Rich Paul pushed back on one of the NBA’s longest-running debates while speaking on the Game Over podcast, offering a blunt assessment of LeBron James’ supposed rivalry with Carmelo Anthony. According to Paul, the matchup fans wanted never truly materialized, and for a very particular reason.
“You have to meet in the playoffs or Finals,” Paul said. “Over time, it definitely wasn’t a rivalry because LeBron skipped over to people that weren’t even his peers. He was being held to the standard of people who weren’t even his peers. One was gone, he was the ghost in Michael Jordan. The other one was Kobe. We all wanted that matchup in 2009.”
Early in their careers, LeBron and Carmelo were often grouped as the faces of a new generation. They entered the league one year apart, shared Olympic experiences, and were constantly compared as elite scorers and franchise cornerstones. On paper, the ingredients for a rivalry were there, but the paths never properly aligned.

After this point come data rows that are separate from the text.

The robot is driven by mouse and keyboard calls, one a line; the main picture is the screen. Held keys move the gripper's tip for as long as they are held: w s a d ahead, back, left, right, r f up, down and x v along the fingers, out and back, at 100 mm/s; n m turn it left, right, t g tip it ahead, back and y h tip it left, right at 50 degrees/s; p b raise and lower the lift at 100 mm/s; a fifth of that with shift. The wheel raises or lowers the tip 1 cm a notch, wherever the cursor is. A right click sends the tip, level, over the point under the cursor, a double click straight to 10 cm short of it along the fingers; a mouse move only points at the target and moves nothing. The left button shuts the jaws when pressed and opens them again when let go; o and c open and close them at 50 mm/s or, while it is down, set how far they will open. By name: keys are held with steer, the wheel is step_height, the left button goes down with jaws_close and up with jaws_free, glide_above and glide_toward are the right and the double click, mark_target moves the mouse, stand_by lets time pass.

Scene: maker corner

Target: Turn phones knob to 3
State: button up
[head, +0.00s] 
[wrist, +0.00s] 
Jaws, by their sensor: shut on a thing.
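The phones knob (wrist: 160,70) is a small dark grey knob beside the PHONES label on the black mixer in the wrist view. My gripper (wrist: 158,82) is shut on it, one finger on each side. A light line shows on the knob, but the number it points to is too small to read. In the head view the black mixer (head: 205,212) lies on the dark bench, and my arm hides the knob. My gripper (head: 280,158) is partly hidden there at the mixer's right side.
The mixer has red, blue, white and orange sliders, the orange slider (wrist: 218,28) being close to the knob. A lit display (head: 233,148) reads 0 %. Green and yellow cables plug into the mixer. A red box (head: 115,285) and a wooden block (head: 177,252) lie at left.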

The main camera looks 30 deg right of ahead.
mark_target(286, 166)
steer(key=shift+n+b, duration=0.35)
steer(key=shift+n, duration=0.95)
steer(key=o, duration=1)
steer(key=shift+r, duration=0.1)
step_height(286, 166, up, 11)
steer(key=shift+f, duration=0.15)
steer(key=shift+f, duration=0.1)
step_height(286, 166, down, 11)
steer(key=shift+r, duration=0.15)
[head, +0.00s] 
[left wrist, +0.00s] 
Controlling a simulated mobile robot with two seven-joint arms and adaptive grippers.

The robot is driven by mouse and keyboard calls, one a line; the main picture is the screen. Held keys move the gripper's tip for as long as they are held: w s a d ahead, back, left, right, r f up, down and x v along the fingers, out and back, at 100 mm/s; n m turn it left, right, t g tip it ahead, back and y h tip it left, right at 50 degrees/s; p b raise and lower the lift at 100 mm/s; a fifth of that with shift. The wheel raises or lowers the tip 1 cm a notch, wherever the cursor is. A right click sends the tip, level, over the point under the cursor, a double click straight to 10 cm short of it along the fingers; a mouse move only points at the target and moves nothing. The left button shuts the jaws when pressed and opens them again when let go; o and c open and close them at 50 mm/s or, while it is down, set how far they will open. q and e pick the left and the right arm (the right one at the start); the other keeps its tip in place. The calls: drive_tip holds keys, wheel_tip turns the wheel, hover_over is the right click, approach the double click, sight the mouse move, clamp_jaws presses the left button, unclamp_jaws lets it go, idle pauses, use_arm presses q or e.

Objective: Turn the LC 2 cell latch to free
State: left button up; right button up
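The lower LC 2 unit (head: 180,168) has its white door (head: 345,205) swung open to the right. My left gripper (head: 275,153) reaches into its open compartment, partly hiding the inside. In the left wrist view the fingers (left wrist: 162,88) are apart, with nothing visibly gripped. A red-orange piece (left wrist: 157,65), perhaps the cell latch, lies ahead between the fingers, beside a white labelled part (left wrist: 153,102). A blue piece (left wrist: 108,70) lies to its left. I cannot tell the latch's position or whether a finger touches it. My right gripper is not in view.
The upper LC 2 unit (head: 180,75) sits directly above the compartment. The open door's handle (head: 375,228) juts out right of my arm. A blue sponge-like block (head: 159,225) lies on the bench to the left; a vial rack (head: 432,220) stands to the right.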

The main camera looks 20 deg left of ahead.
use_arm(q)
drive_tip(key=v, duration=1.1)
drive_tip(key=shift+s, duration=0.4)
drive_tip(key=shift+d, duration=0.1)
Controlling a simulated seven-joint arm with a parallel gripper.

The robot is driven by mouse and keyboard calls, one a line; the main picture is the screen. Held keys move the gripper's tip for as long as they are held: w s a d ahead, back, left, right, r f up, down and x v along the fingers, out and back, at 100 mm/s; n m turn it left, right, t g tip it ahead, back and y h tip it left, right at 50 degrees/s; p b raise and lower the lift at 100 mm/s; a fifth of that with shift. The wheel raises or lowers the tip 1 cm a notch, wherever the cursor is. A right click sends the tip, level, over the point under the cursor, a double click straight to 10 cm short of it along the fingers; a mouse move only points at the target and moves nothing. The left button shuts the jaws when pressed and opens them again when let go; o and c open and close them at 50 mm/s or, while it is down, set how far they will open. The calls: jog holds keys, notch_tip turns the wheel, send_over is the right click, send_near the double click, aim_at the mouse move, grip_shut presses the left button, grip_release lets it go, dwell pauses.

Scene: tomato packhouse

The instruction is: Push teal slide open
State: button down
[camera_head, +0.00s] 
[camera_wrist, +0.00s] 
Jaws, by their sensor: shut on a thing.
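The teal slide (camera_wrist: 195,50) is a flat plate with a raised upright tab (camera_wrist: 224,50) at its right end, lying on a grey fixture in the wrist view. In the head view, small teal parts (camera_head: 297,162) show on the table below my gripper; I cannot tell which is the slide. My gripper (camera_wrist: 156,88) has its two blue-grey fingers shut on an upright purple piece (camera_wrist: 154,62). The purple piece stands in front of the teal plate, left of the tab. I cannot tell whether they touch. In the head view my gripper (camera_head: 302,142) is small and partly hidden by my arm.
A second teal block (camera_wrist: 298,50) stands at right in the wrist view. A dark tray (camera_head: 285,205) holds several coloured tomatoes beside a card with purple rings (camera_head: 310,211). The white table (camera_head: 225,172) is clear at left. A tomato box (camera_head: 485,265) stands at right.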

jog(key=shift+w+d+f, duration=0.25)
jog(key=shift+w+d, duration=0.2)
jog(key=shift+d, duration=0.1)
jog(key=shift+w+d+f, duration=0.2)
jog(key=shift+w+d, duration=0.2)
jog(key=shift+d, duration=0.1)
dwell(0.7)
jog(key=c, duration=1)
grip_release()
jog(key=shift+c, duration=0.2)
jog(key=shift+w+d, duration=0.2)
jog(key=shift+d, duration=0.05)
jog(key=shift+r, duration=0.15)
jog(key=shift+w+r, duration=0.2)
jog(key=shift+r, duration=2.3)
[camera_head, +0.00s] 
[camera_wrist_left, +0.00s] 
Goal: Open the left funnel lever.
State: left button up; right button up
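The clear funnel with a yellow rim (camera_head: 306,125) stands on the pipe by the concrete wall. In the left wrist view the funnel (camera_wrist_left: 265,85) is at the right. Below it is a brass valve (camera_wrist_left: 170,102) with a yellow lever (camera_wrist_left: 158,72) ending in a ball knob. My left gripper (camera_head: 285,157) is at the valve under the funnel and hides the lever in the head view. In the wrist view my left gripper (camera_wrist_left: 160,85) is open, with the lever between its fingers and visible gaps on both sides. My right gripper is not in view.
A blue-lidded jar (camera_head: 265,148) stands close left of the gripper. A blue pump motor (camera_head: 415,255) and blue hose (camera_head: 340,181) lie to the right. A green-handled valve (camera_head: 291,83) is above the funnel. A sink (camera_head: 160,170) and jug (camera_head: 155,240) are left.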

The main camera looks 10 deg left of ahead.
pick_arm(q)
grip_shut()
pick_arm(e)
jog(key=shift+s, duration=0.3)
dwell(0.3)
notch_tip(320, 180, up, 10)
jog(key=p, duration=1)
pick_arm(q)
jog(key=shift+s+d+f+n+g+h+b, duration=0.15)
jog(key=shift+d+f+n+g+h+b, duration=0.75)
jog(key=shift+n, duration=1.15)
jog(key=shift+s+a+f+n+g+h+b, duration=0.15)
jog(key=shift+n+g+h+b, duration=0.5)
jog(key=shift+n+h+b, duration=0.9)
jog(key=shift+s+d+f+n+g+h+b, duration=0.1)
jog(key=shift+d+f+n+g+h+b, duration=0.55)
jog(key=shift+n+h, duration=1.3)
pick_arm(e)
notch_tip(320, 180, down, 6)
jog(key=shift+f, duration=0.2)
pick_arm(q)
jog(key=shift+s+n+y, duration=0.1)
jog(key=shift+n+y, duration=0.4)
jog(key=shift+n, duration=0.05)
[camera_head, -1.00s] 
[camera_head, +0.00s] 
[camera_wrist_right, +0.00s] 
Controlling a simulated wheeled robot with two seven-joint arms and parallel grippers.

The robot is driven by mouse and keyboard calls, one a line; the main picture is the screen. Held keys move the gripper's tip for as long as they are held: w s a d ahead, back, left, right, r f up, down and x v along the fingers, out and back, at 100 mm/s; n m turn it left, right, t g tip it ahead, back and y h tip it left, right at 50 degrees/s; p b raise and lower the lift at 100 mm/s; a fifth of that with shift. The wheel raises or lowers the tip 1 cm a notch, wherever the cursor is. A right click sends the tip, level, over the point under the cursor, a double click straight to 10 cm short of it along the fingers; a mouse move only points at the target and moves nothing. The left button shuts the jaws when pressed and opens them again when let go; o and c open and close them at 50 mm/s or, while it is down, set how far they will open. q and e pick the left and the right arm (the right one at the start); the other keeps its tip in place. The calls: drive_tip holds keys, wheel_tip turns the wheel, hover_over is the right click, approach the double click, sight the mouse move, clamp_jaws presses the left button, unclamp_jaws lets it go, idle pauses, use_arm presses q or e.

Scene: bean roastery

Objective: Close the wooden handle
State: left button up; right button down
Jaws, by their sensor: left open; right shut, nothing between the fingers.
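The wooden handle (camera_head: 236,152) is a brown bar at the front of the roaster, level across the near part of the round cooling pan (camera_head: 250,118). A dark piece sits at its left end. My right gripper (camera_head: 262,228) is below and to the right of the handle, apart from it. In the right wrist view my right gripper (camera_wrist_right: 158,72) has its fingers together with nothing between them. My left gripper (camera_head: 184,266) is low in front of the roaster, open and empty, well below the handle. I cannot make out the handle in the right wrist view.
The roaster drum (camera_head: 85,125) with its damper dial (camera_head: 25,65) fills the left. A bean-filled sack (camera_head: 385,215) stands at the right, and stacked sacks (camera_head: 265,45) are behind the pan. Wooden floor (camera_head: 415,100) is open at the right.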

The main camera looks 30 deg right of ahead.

In reality, there was always a wide gap between him and LeBron, and that disparity extended to the success of their respective teams. Compared to James’ status as a four-time champion and four-time MVP, Anthony has far less to show for his NBA tenure despite averages of 22.5 points, 6.2 rebounds, 2.7 assists, 0.7 steals, and 0.8 blocks per game on 44.1 percent shooting (37.5 percent from three).
Famously, they clashed only a handful of times in the playoffs, where LeBron holds an 8-2 record against Anthony. Their first major showdown came in 2012, when James’ Heat faced Anthony’s Knicks with both stars in their prime. They also met in the 2020 playoffs, when the Lakers eliminated the Trail Blazers in the first round.
For Carmelo, postseason success was always the missing piece, and it is why he never truly had the opportunity to challenge LeBron when it mattered most. Despite his scoring brilliance, his teams consistently fell short in the playoffs, with deep runs being rare and fleeting. That lack of sustained postseason impact prevented the type of head-to-head battles that define true rivalries in NBA history.
According to Paul, LeBron’s true rival was always Kobe Bryant. As a five-time champion, former MVP, and Lakers legend, his legacy was the only one that could compare to Kobe’s at the time. LeBron was measured against Bryant from day one, not because of proximity in age or circumstance, but because of expectations tied to greatness and legacy.
The LeBron-Kobe dynamic carried real weight, even without a Finals matchup. Their overlap defined an era, with fans and media constantly debating styles, leadership, and championship pedigree. The showdown everyone wanted in 2009 never came, due to LeBron’s Cavaliers getting bounced in the Eastern Conference Finals by the Magic, but it still leaves fans wondering about the clash that never was.
In the end, Paul’s perspective reframes a debate that has lingered for years. Rivalries are built on moments that collide at the highest stage, and LeBron never truly shared that stage with Carmelo in the way history demands. Instead, his journey was defined by chasing ghosts and measuring himself against legends, leaving what could have been a rivalry as nothing more than a comparison that never fully came to life.